Pelo caminho que levamos, dentro em pouco também se vai privatizar o ar, e logo virão os especialistas explicar que quem não paga pelo ar não o sabe valorizar e não o merece respirar. Tudo ou quase tudo se privatizou, digamos assim, na Argentina, no Brasil, no Chile e no México. Nesses quatro países, explicaram que não havia outro remédio para pagar a dívida externa - e os quatro, agora, devem o dobro do que deviam há dez anos.

E essa é outra das fontes de angústia: fico sem sono, pressentindo que um dia destes os banqueiros credores virão desalojar os presidentes e se sentarão nas suas poltronas ao grito de: Basta de intermediários!

E, noite após noite, fico a revirar-me nos lençóis e perguntando-me onde irá parar toda essa gente. Onde conseguirá emprego essa mão-de-obra tão altamente qualificada?

Irão os presidentes aceitar qualquer tipo de biscate? No McDonald's, a fila é grande.

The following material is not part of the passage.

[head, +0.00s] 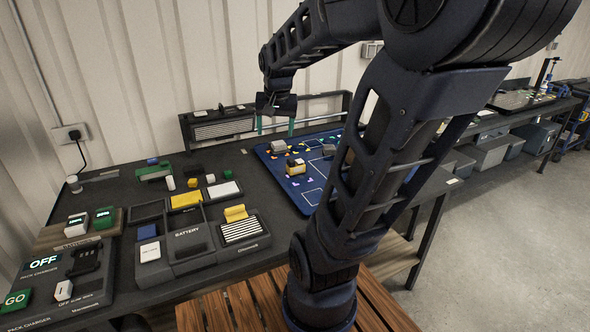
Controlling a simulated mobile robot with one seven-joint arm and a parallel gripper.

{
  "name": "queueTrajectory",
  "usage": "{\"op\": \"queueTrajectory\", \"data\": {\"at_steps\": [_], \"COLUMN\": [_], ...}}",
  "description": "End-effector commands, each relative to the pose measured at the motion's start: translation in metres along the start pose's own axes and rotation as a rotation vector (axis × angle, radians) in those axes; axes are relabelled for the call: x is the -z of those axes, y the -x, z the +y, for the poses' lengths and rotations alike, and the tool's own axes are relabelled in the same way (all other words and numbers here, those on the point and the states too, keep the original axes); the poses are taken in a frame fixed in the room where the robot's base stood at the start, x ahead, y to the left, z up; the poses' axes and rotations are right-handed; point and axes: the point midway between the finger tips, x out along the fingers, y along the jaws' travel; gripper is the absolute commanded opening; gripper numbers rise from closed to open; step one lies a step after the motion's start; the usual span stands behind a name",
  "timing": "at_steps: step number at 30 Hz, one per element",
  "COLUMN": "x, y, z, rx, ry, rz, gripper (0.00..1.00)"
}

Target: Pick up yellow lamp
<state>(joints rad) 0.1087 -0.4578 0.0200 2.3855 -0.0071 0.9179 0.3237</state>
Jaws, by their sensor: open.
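My gripper (276,128) hangs over the back of the table with its two teal fingers pointing down. The fingers are apart and nothing shows between them. No thing is clearly recognisable as a yellow lamp at this size. The yellow candidates are a small yellow-and-white block (295,168) on the blue mat, a yellow piece (186,200) in the back of the grey sorting tray, and a folded yellow piece (235,213) in its right part. The gripper is above and behind the yellow-and-white block, apart from it. My arm hides part of the mat's right side.
The blue mat (264,154) carries several small coloured pieces. The grey tray (180,268) has a compartment marked BATTERY. A charger panel (85,290) with OFF and GO signs stands at the left.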

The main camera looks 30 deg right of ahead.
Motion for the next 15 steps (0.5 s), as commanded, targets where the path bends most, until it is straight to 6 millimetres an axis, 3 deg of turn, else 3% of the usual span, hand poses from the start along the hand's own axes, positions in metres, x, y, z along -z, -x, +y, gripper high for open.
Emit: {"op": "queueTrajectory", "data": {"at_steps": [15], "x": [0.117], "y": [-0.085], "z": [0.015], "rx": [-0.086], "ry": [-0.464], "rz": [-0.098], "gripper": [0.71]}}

Ficará o mundo sem assunto?

O espectacular desenvolvimento da tecnologia tornou possível que todos nós, habitantes globais deste mundo, tenhamos passado mais de um ano - todo o de 98 e uma parte do de 99 - na expectativa do grande acontecimento do fim de século: as façanhas da linguista Mónica Lewinsky na sala oval da Casa Branca.A lewinskização globalizada permitiu a todos nós, nos quatro cantos do planeta, ler, ver e ouvir, até o mínimo detalhe, essa epopeia da humanidade. Os grandes meios de comunicação de massa outorgam-nos mil possibilidades de optar entre isto e isto.

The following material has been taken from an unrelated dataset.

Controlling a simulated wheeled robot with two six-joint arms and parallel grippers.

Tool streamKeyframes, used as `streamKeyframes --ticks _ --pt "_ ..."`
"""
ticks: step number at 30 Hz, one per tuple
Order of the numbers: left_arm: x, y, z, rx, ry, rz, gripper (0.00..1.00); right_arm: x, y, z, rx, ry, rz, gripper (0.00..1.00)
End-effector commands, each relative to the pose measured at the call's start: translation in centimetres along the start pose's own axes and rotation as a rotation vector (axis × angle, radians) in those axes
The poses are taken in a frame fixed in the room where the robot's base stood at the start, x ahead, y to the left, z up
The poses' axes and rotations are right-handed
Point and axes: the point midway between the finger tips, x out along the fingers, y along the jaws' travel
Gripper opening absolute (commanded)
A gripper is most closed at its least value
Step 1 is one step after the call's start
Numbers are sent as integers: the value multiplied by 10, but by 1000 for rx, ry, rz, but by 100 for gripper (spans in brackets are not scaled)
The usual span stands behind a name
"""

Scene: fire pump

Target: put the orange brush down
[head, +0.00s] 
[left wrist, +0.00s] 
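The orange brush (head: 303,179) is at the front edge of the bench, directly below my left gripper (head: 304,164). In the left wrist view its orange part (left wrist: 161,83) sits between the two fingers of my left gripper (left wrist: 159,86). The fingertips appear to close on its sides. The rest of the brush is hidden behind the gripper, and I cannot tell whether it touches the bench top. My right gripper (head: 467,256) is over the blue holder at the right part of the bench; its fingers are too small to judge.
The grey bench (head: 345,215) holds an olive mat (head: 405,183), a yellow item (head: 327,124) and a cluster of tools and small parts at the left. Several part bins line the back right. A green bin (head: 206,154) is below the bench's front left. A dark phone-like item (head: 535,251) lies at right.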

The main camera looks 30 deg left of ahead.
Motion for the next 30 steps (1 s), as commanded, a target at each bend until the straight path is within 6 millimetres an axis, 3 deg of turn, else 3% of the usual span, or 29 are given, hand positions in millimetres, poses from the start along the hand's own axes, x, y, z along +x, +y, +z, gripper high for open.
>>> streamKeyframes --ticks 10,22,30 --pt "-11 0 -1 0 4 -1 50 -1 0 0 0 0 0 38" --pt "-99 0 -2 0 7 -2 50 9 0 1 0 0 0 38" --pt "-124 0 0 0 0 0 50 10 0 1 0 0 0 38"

Mas isso acabou por passar, como também passaram Grécia e Roma, e a partir daí, a grande imprensa, as redes de televisão e as rádios ficaram sem assunto. Estava eu a alimentar a esperança de que rebentasse outro sexgate quando alguém me contou que, segundo fontes bem informadas, a secretária de Estado Madeleine Albright ia denunciar o presidente por assédio sexual incessante. Mas nunca mais ouvi mencionar o caso e suspeito que se trate de um boato torpe, indigno de ocupar o centro da atenção universal.

E isso também me tira o sono. Agora que os jornalistas passaram a chamar-se comunicadores sociais, que irão eles comunicar à sociedade? De que irão viver? Mais uma multidão de desempregados lançados à rua?

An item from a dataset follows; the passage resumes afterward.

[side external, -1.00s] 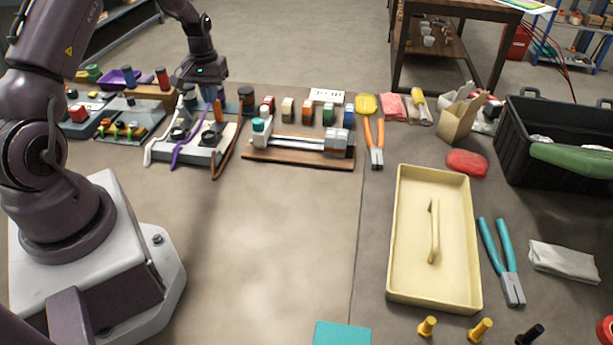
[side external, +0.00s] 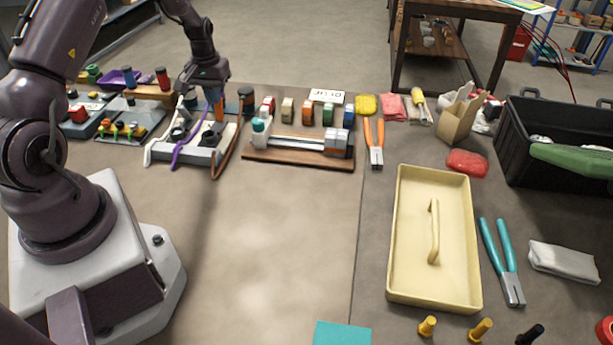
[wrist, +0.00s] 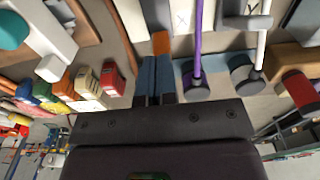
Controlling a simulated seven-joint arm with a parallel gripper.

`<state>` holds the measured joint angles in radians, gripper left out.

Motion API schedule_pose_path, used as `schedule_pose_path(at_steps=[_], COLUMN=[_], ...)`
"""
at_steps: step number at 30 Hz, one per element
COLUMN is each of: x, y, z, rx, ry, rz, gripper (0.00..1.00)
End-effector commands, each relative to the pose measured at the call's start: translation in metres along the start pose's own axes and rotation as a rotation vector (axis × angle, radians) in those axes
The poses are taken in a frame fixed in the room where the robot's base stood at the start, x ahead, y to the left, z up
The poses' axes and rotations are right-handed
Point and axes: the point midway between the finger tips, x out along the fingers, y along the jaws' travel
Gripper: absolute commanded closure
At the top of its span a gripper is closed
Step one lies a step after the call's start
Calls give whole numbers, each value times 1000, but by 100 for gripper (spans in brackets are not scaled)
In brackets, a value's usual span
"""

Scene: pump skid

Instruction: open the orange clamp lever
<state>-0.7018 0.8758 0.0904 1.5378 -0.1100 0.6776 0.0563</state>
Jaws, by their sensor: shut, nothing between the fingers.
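The orange clamp lever (side external: 219,109) stands up from the light grey pump skid (side external: 200,157) at the back left in the side external view. My gripper (side external: 212,97) is over the skid, pointing down, with its blue fingers close against the upper part of the lever. In the wrist view the fingers (wrist: 155,92) are together and empty. The orange lever end (wrist: 160,42) shows just beyond the fingertips. I cannot tell whether they touch it. The clamp's lower part is hidden by the fingers.
A purple hose (side external: 177,152) and a brown hose (side external: 227,150) hang over the skid close to the lever. A wooden board with a slide (side external: 300,158) lies to the right.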

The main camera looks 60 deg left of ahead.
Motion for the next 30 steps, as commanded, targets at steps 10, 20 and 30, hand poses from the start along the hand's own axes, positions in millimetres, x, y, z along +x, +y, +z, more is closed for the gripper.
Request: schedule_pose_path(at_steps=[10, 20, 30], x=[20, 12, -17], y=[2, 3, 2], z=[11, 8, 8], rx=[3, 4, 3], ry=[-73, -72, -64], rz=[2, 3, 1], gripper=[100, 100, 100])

Ficará o mundo sem inimigos?

Já faz bastante tempo que os Estados Unidos e os seus aliados da Nato não fabricam uma guerra. A indústria da morte está a ficar dócil. Os imensos orçamentos militares precisam de justificar a sua razão de ser e a indústria de armas não tem onde exibir os seus novos modelos.

Contra quem será lançada a próxima missão humanitária? Quem será o próximo inimigo? Quem fará o papel de vilão no próximo filme, quem será o Satã do inferno que virá?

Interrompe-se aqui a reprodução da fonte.